“Sesudah mengolok-olokkan Dia mereka menanggalkan jubah itu dari pada-Nya dan mengenakan pula pakaian-Nya kepada-Nya. Kemudian mereka membawa Dia ke luar untuk disalibkan” (Matius 27:31)
Ketika Dia datang ke bumi, Yesus tahu bahwa Diri-Nya memiliki misi yang harus diselesaikan. Dia tahu Diri-Nya harus mati di kayu salib. Dia menyadari bahwa Diri-Nya harus menjadi kurban bagi dosa-dosa umat manusia untuk memberi mereka harapan keselamatan.
Perjanjian Lama menubuatkan, secara rinci, setiap fase kehidupan-Nya—penyaliban-Nya tidak terkecuali. Yesaya 53:8 dan Daniel 9:26 menunjukkan Dia akan mengalami kematian yang kejam.

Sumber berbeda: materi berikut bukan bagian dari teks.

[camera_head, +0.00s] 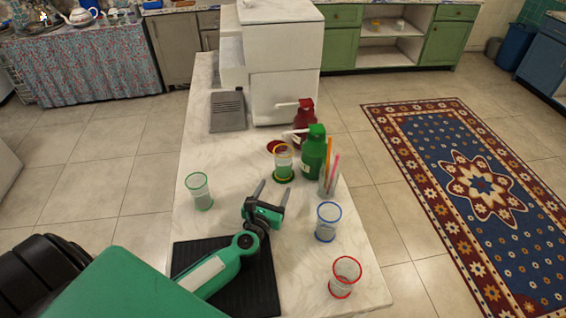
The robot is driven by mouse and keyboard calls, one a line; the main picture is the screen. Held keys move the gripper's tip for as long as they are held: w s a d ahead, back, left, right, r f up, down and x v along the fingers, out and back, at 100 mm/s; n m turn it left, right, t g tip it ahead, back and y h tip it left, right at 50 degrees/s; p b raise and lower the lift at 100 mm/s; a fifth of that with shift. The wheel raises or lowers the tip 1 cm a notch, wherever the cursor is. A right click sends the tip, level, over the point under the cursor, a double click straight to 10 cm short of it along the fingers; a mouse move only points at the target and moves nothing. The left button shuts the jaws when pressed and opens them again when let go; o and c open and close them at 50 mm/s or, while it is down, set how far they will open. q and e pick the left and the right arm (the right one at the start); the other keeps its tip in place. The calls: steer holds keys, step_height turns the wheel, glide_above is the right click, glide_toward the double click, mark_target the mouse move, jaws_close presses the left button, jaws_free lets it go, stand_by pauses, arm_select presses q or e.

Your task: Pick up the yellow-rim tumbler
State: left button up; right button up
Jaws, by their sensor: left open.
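The yellow-rim tumbler (283,158) stands upright on a small green coaster (284,177) on the marble counter, just left of a green pump bottle. It is clear, and green shows through its lower part. My left gripper (270,188) is open and empty, with its two fingers pointing away from me toward the tumbler. The fingertips are a little nearer to me than the tumbler and to its left, apart from it. My right gripper does not show.
A green pump bottle (314,154) and a red pump bottle (304,118) stand close right and behind. A cup with straws (328,180), a blue-rim tumbler (327,222), a red-rim tumbler (345,277) and a green-rim tumbler (199,191) stand around. A black mat (262,291) lies in front.

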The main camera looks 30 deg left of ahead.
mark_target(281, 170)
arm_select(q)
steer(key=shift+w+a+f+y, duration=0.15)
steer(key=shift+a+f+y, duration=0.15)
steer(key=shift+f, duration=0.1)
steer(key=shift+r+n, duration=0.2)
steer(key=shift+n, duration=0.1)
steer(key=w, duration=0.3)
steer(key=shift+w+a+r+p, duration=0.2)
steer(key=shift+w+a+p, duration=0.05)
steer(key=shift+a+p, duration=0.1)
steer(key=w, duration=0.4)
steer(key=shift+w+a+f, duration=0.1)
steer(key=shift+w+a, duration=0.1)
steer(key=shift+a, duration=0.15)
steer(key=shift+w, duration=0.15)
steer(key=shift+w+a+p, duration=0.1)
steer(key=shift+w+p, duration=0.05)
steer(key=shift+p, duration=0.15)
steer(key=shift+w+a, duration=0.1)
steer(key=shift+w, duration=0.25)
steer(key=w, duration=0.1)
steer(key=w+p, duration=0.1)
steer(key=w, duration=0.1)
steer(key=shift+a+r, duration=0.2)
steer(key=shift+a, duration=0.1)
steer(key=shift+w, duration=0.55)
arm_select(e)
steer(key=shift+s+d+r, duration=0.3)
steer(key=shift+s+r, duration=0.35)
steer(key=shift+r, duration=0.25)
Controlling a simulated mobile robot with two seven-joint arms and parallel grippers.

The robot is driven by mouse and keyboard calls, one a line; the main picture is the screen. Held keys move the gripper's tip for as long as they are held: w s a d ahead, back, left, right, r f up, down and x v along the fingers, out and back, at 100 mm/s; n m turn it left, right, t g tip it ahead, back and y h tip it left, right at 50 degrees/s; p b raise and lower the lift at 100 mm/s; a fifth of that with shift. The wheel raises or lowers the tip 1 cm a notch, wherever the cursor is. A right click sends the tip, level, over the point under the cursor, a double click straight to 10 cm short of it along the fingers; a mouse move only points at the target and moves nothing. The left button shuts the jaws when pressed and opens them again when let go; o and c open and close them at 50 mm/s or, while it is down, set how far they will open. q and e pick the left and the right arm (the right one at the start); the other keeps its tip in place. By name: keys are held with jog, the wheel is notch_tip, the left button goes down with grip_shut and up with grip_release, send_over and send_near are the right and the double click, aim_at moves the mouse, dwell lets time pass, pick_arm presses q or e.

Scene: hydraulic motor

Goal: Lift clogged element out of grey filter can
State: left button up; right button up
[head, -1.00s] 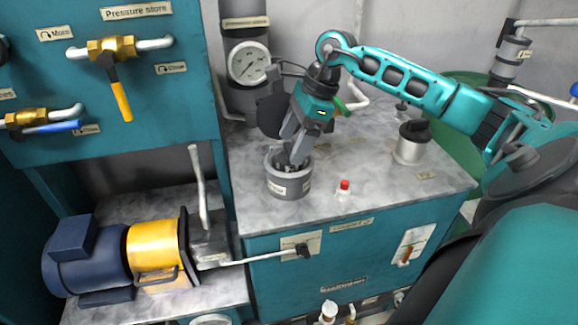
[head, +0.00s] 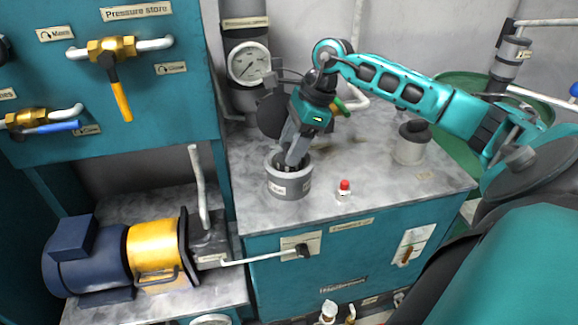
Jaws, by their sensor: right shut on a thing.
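The grey filter can (head: 289,188) stands upright on the marbled bench top, with a small label on its front. My right gripper (head: 289,163) points down into the can's mouth, and its fingertips are inside the rim. It is shut on something dark in the can, most likely the clogged element; the fingers and rim hide most of it, so I cannot see its shape. My left gripper is not in view.
A silver canister with a dark top (head: 410,146) stands to the right on the bench. A small red-capped item (head: 344,188) sits near the front edge. A pressure gauge (head: 249,63) on a grey column is behind. The bench between can and canister is mostly clear.

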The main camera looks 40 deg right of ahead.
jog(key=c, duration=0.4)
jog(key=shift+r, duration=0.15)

Mazmur 22:17 menunjukkan bahwa Dia akan mati dengan penyaliban. Mazmur 22:12 menyatakan bahwa kematian ini akan terjadi di tengah-tengah musuh-Nya. Pakaian-Nya akan dibagi-bagi dan undi atas jubah-Nya telah dinubuatkan dalam Mazmur 22:19. Ayat 7 sampai 9 dari mazmur 22 mengatakan bahwa Dia akan diejek dengan kejam. Mazmur 34:21 menubuatkan bahwa tidak satu pun tulang-Nya akan dipatahkan, sementara Zakharia 12:10 mengatakan bahwa lambung-Nya akan ditikam. Bahkan ucapan yang diucapkan Yesus saat di kayu salib adalah nubuat.
Penyaliban adalah bentuk hukuman yang diterapkan oleh orang Romawi untuk budak, orang asing, dan penjahat paling keji dan tidak dapat dijatuhkan pada warga negara Romawi. Dengan siksaan yang berkepanjangan dan menyiksa, itu adalah kematian yang paling menyakitkan yang tak terbayangkan tentang betapa kejamnya hukuman zaman itu. Meskipun hukum Yahudi tidak mengenal hukuman salib, orang-orang Yahudi menuntut Pilatus untuk menerapkannya pada Mesias mereka.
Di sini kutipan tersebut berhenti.